Sunday, 25 August 2013

A Table for Two(ish)...


Do you ever have a night out and end up, inadvertently I hasten to add, hearing a total stranger’s conversation without them actually talking to you?
          Last night my husband insisted on taking me out to dinner.  This is quite a phenomenon in all truth.  Usually it’s me insisting he takes me out to dinner.  But last night, he was adamant.  ‘There are some things we need to discuss, Debbie.’  Oh.  Right.
          So there we were, huddled over the tiny table for two, where a candle and flower in a vase jostled for space with the cutlery and napkins.  At the table next to us was a guy I initially mistook for one of Katie Price’s ex-husbands.  Alex Reid.  For those not in the know, Alex Reid is a cage fighter with big biceps and a crooked nose.  Anyway, it wasn’t Alex Reid.  I know that for sure because our table was probably four point five inches in distance from this chap’s table, and his girlfriend was calling him Jason.
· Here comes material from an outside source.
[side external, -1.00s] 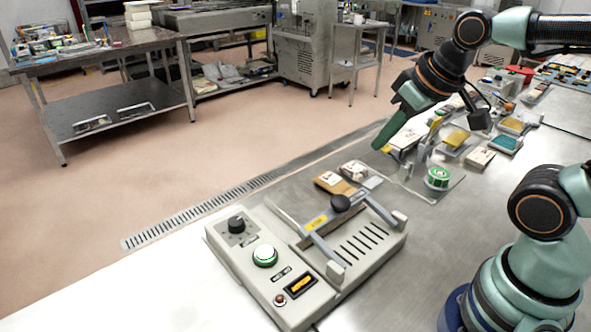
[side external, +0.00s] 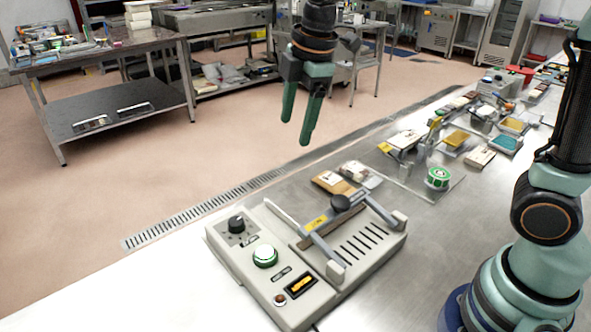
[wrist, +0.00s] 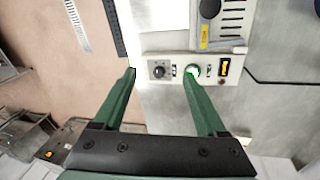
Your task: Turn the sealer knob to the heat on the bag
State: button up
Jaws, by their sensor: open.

          ‘Are you listening to me?’ said Mr V.
          ‘Of course.’  Not.
          ‘So, Mandy, what did yer dad say when yer told ’im you woz goin’ out wiv a bloke of thir’y-one?’ asked Jason.
          Cue screech of laughter from Mandy, followed by a mega flick of hair.  I was nearly whiplashed by blonde extensions.  ‘’E don’t know, does ’e!  I don’t fink ’e would approve much, me bein’ so much younger an’ all that.’
          Mr V: ‘What would you like to eat?’
          Me: (perusing menu) ‘I’ll have...’
          Jason: (perusing menu) ‘What d’yer fancy?’
          Mandy: (peering over menu) ‘You!’
          Mr V: ‘I’m going to have a salad.’
          Me: ‘I’ll have the wilted spinach.’
          Jason: ‘I’m starvin’.  I’m so starvin’ I could eat a bleedin’ ‘orse.’
          Mandy:  ‘Do they do ’orse in ’ere?  Where’s it got ’orse on the menu?’
          Mr V: ‘I’ll have medallions for mains.’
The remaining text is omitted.